Take every line from the first down to the line with "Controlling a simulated" and set it down exactly, without the pictures.

— start of Recorded data —

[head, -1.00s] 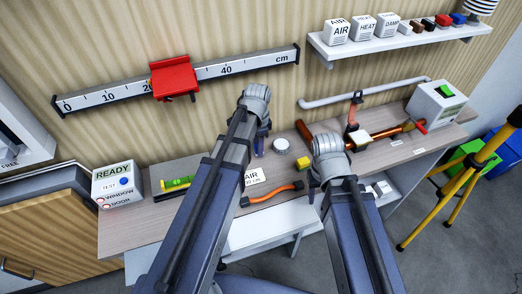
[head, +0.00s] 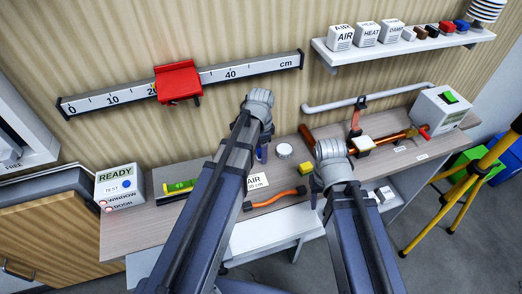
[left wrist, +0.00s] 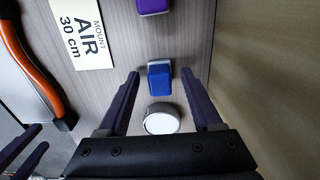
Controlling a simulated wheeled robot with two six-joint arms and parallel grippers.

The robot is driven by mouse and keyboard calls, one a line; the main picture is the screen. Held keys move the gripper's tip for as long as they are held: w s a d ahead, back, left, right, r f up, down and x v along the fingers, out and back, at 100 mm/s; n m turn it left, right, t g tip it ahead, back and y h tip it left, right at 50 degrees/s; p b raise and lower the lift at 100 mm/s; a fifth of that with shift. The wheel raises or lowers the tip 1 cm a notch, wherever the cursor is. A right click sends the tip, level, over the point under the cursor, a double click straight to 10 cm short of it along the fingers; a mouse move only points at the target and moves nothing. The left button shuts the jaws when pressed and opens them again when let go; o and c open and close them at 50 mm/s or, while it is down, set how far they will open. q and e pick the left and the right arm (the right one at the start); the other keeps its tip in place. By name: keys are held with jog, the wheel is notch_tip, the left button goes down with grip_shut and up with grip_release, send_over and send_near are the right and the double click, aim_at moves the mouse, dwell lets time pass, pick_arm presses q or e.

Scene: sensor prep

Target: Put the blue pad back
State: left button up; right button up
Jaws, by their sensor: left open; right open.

— end of Recorded data —

▶ Reply:
[head, -1.00s] 
[head, +0.00s] 
[left wrist, +0.00s] 
Controlling a simulated wheeled robot with two six-joint arms and parallel grippers.

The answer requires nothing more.